Baseada no livro Codinome Villanelle, de Luke Jennings, Killing Eve começou sim como um thriller de ação e suspense, mas se desenvolveu para algo que vai muito além disso. Graças ao toque de Waller-Bridge, Fennell e Heathcote, e um olhar que vai além do homem cis branco, o relacionamento entre Villanelle e Eve consumiu cada parte da história, a transformando em algo que se destaca no presente e com certeza o fará no futuro.

Talvez seja por causa do distanciamento da trama original que a série seja tão mal recebida pela crítica homogênea ultimamente, mas bem aceita por grupos mais específicos de pessoas, que estão investidas na relação das duas protagonistas. Longe de mim dizer que a produção não tem seus problemas (como, por exemplo, a falta de escritores não-brancos nos roteiros, algo que daria um texto só para explorar esse aspecto), mas é interessante perceber como Eve e Villanelle aos poucos se consagram na TV e ganham novas nuances e maior desenvolvimento com o passar dos anos.

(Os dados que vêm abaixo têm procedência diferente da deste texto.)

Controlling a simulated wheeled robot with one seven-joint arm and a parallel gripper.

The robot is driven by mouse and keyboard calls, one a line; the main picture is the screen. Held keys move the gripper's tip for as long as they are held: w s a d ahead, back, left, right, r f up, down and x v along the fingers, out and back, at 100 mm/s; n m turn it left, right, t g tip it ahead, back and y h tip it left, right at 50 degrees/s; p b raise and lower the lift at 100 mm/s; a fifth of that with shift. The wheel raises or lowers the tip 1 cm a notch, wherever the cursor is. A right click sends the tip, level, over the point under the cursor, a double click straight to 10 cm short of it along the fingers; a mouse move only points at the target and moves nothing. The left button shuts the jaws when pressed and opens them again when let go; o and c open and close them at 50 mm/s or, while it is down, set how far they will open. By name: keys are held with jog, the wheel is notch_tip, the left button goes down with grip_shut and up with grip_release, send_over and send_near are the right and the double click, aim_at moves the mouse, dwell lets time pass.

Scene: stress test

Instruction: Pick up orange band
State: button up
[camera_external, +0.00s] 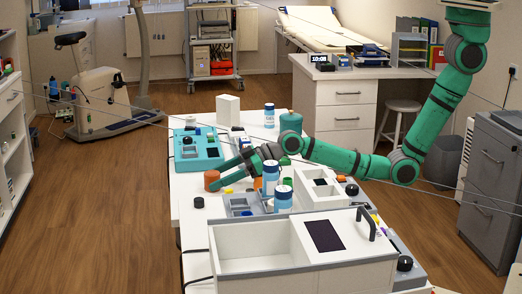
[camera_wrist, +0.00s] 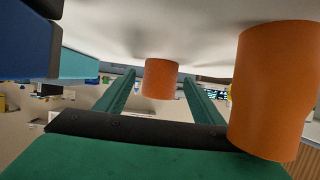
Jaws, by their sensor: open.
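A short orange cylinder (camera_external: 212,181), likely the orange band, stands near the left edge of the white table. My gripper (camera_external: 222,175) reaches leftward low over the table, its fingers open and pointing at this cylinder. In the wrist view an orange cylinder (camera_wrist: 160,80) shows between the tips of my open fingers (camera_wrist: 159,76), with a gap on each side. A larger, nearer orange cylinder (camera_wrist: 274,90) stands beside the right finger in that view. Another orange piece (camera_external: 258,184) shows beside my gripper, partly hidden.
A teal device (camera_external: 197,155) lies behind my fingers. Blue-and-white bottles (camera_external: 283,199) and a grey tray (camera_external: 240,206) stand close in front. A black knob (camera_external: 199,202) is near the left edge. A large white open box (camera_external: 250,245) fills the front.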

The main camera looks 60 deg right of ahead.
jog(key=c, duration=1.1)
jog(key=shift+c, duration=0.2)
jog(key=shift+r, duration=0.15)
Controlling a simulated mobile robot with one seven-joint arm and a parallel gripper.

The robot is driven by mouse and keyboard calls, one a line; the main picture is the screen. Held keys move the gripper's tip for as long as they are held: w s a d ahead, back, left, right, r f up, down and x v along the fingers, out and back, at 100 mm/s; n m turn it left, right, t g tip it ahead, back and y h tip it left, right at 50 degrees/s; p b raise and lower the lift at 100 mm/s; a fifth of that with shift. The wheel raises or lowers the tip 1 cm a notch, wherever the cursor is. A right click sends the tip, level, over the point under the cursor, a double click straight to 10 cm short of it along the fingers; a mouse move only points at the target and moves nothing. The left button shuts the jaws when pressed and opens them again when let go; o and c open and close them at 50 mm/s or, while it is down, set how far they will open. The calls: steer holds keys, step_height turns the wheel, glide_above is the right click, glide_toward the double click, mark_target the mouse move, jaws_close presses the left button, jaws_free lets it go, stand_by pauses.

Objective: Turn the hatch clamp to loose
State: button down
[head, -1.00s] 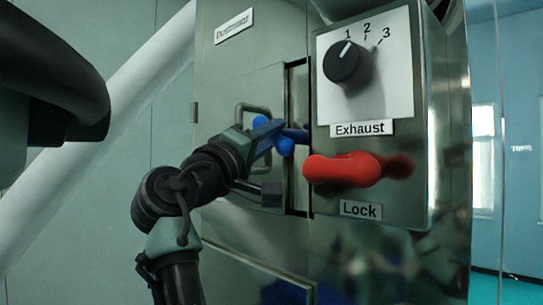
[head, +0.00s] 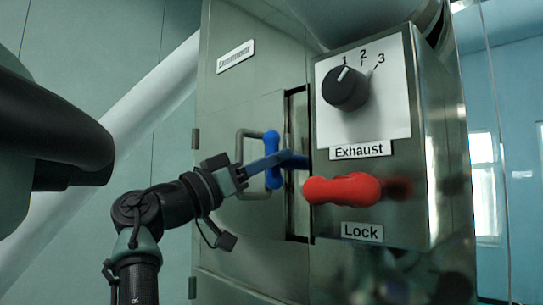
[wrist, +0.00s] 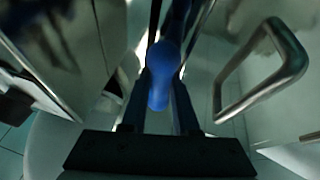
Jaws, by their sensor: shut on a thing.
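The hatch clamp is a blue, round-ended handle (head: 273,147) on a short shaft at the hatch's right edge. In the head view it now stands about upright. My gripper (head: 264,164) comes from the left and is shut on the middle of the blue handle. In the wrist view the blue handle (wrist: 160,88) runs between my two dark fingers, its near rounded end towards the camera. The hatch door (head: 238,110) looks closed, though a dark narrow gap runs along its right edge. The exact grip contact is partly hidden.
A red lock handle (head: 342,190) sticks out close to the right of the clamp, below the black exhaust knob (head: 345,88) on the control box. A metal door handle (head: 239,150) is just left of the clamp; it also shows in the wrist view (wrist: 290,70).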

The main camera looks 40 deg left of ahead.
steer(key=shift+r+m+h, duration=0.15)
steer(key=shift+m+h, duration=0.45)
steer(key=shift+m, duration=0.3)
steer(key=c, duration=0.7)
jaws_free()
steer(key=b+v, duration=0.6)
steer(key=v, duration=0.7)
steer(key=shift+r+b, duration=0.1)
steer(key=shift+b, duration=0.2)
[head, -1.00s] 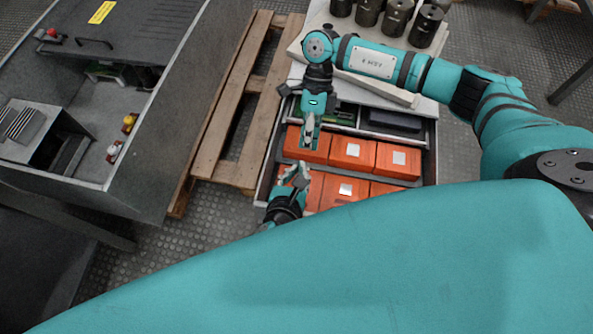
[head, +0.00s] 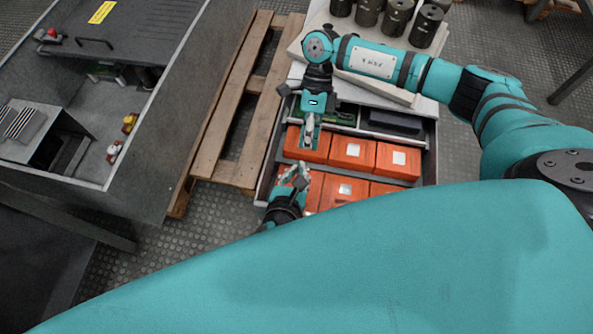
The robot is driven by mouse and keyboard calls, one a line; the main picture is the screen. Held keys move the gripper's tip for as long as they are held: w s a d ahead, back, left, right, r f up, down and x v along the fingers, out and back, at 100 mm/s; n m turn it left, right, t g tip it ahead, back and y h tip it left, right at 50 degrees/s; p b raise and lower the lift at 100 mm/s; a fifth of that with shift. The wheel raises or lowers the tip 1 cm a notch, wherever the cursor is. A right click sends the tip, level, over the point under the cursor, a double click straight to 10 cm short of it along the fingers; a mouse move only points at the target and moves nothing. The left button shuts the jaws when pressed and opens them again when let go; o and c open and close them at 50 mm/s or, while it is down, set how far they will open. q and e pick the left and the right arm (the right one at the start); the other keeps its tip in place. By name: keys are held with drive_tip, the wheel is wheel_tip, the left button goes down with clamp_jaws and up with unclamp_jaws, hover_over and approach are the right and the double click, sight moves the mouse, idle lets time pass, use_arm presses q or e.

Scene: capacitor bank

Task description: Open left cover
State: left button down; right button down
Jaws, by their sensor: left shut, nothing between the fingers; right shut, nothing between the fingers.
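A grey metal cabinet (head: 136,180) stands at the left. A dark grey cover (head: 135,30) with a black handle (head: 95,43) and a yellow label lies over its far part, while the near part shows its inside. I cannot tell whether this is the left cover. My right gripper (head: 309,146) is shut and empty, pointing down over the orange boxes in the drawer. My left gripper (head: 298,172) is shut and empty just below it, near the drawer's left side. Both are well to the right of the cabinet, apart from the cover. My left arm hides the lower part of the view.
An open drawer (head: 430,150) holds several orange boxes (head: 347,152) and dark parts. Several dark cylinders (head: 396,22) stand on the surface behind it. A wooden pallet (head: 225,130) lies between cabinet and drawer. Small yellow-topped parts (head: 130,122) sit inside the cabinet.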

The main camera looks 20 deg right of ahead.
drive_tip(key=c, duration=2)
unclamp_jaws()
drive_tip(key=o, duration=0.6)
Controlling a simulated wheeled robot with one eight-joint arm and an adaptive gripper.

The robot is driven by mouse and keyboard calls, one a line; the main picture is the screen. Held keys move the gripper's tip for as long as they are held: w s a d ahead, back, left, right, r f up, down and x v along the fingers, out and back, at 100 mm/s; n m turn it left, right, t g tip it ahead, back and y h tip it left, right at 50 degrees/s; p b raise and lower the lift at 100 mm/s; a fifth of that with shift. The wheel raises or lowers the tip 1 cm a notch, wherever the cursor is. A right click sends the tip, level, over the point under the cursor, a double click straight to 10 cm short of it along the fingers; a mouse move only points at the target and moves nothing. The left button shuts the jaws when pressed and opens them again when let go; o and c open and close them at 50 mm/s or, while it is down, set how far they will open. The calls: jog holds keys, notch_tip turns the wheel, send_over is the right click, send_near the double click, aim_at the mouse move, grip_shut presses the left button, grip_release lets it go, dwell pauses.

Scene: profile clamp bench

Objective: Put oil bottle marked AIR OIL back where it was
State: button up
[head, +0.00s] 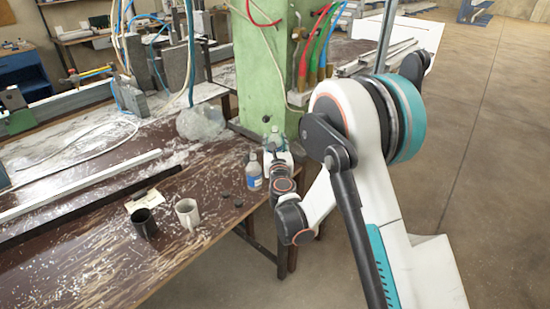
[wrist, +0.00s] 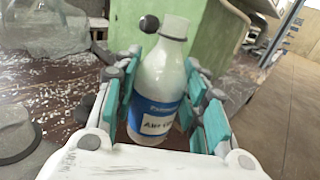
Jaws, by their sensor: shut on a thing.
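The oil bottle (wrist: 158,95) is pale and translucent, with a blue and white label that reads AIR and a partly legible second word. In the wrist view it stands between the teal finger pads of my gripper (wrist: 160,105), which is shut on it. In the head view my gripper (head: 274,150) is at the bench's right edge, by the foot of the green column, with the top of the held bottle (head: 274,136) showing beyond it. Whether its base touches the bench is hidden. A second bottle with a blue label (head: 254,171) stands on the bench just left of my gripper.
A white mug (head: 187,214) and a black mug (head: 143,223) stand nearer on the bench (head: 185,260), with small dark discs (head: 238,203) between mugs and bottle. A clear plastic bag (head: 202,122) lies left of the green column (head: 262,65). Open floor lies right.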

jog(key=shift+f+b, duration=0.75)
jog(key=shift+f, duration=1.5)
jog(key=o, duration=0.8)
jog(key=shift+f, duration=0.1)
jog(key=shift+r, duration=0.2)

Depois de uma segunda temporada morna e medíocre, Killing Eve voltou na sua melhor forma no terceiro ano. Entre alguns tropeços e coisas que poderiam melhorar — a trama de Carolyn e quais são, afinal, suas motivações, medos ou impulsos, por exemplo —, a série voltou a ser a obra estilosa, afiada e inteligente, que não tem medo de usar o relacionamento complicado, romântico e até mesmo trágico das protagonistas para resgatar sua força.